What does this measure?

  • Housing Occupancy and Tenure: Housing units and the relative change in size between housing units by occupancy across a time period and occupied housing units by tenure.
  • Homeownership: The proportion of households that are owner-occupied.
  • Housing Structure: The relative change in size between housing units by structure across a time period.
  • Housing Value: The relative change between housing values across a time period, median house value by census block group, and occupied housing units by value. 
  • Mortgage: Owner-occupied housing units with and without a mortgage and monthly mortgage payment for owner-occupied housing units.
  • Housing Affordability: Occupied households spending as a percentage of total household income, available low-income housing, and hourly wage and annual income needed to afford a 2-bedroom unit at a fair market rent.
  • Suboptimal Housing: Occupied households that live in poor quality and/or unaffordable housing.
  • Residential Segregation: The evenness with which two groups (Black and White residents, Non-White and White residents) are distributed across the areas.
Why is this important?

Housing indicators can help gauge the health of the economy and the wealth of communities.
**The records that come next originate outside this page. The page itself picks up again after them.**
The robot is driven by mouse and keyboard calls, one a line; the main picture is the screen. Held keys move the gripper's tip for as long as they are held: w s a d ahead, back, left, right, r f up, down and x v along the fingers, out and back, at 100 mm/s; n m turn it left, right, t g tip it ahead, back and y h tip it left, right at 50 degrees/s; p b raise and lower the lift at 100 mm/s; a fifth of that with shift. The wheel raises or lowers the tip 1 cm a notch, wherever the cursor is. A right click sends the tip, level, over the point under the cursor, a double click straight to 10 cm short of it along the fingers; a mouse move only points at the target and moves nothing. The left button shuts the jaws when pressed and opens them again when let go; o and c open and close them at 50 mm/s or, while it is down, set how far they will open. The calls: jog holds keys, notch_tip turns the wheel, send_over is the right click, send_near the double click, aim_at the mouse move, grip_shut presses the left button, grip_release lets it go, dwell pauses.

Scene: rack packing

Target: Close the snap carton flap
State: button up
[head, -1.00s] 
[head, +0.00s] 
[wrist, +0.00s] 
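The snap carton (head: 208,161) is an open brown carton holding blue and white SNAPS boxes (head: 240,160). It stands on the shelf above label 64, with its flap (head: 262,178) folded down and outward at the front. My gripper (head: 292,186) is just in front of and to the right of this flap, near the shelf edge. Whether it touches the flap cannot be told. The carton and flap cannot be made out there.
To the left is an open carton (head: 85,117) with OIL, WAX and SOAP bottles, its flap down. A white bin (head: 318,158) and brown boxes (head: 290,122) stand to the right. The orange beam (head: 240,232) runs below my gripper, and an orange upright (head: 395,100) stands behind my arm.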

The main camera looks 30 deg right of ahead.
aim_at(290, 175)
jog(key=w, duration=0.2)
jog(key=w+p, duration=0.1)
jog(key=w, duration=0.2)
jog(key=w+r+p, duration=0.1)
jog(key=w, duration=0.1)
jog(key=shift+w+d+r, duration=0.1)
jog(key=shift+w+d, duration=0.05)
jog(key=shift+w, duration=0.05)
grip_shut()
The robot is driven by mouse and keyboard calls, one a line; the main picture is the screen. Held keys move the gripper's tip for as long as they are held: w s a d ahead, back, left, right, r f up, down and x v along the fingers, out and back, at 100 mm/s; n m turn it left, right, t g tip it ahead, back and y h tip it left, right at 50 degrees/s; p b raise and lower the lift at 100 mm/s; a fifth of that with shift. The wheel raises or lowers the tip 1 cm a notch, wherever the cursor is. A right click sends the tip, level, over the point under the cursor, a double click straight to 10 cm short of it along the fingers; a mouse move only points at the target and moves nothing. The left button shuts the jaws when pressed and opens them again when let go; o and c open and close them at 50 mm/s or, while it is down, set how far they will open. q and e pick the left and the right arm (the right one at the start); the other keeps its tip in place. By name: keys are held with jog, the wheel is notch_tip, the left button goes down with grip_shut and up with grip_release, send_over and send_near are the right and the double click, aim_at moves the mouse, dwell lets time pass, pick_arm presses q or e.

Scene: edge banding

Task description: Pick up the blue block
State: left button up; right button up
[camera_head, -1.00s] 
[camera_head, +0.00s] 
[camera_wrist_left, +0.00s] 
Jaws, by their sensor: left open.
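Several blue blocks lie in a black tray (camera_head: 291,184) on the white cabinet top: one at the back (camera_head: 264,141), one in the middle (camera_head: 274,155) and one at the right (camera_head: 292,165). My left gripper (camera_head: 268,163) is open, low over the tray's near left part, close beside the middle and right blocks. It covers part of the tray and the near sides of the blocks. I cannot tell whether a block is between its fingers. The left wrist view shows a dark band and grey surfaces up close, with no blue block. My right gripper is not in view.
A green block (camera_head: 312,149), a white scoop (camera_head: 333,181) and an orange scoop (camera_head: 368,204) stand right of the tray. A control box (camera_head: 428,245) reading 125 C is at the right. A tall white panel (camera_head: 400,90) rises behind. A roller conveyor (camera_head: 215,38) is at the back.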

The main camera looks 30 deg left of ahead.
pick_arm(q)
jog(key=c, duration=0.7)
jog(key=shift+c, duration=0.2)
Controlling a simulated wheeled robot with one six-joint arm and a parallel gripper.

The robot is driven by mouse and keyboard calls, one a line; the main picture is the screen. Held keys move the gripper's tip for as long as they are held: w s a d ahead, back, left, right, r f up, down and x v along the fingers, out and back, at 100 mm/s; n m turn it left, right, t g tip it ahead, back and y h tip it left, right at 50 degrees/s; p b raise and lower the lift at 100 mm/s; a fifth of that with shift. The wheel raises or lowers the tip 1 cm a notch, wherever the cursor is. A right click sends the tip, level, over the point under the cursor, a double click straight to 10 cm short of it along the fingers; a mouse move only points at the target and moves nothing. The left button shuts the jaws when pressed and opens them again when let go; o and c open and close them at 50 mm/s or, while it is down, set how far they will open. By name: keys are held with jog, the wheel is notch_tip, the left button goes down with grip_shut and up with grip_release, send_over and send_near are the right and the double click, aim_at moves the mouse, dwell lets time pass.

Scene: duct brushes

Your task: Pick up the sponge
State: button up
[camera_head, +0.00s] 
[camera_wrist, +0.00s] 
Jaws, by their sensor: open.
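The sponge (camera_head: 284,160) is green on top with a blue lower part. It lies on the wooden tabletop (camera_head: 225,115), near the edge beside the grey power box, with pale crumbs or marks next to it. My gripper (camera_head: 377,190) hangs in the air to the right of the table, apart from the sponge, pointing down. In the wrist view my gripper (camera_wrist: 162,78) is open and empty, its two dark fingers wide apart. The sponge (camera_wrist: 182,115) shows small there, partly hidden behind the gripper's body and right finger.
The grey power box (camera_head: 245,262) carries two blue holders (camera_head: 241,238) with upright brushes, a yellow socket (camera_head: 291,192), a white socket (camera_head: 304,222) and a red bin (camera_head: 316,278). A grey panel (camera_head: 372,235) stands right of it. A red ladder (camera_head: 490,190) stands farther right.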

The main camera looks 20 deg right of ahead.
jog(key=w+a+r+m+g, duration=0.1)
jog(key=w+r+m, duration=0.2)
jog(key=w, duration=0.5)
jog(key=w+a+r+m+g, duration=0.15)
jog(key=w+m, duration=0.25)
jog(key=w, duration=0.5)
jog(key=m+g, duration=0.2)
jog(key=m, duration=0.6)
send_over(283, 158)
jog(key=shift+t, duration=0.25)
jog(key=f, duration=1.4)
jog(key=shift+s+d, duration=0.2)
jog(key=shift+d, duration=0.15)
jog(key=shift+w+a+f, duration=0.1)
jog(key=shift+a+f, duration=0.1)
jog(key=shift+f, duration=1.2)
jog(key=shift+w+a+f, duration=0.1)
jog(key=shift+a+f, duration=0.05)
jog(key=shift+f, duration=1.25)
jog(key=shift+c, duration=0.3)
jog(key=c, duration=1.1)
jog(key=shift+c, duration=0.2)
Such indicators can add insights into the local housing needs which can help local officials determine how to address those needs in a housing strategy. 

Data Notes

The data and analysis that are featured on “Housing” use first-party data, where possible in order to minimize potential variations between data points, and to offer more reliable comparison across counties. The data sources are from U.S. Census Bureau, U.S. Department of Housing and Urban Development (HUD), National Low Income Housing Coalition, and County Health Ranking and Roadmaps.

Complete definitions for terms and data sources that are used for Housing can be found in Glossary of Terms and Data Sources pages.